Recorded information:
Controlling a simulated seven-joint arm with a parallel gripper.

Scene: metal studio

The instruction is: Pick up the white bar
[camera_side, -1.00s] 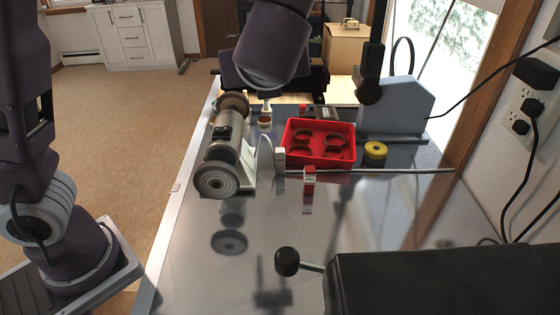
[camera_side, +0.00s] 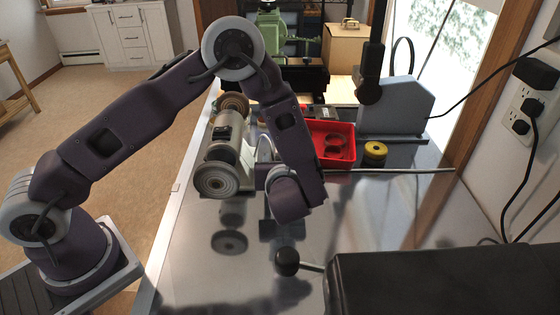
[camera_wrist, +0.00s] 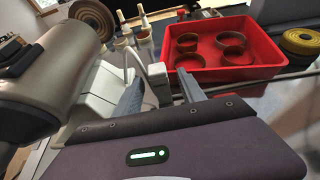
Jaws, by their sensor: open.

Instructions for the task: From the listing, extract all text exactly as given and drop any picture.

Full output:
Controlling a simulated seven-joint arm with a parallel gripper.

Scene: metal studio

The instruction is: Pick up the white bar
[camera_side, -1.00s] 
[camera_side, +0.00s] 
[camera_wrist, +0.00s] 
Jaws, by their sensor: open.

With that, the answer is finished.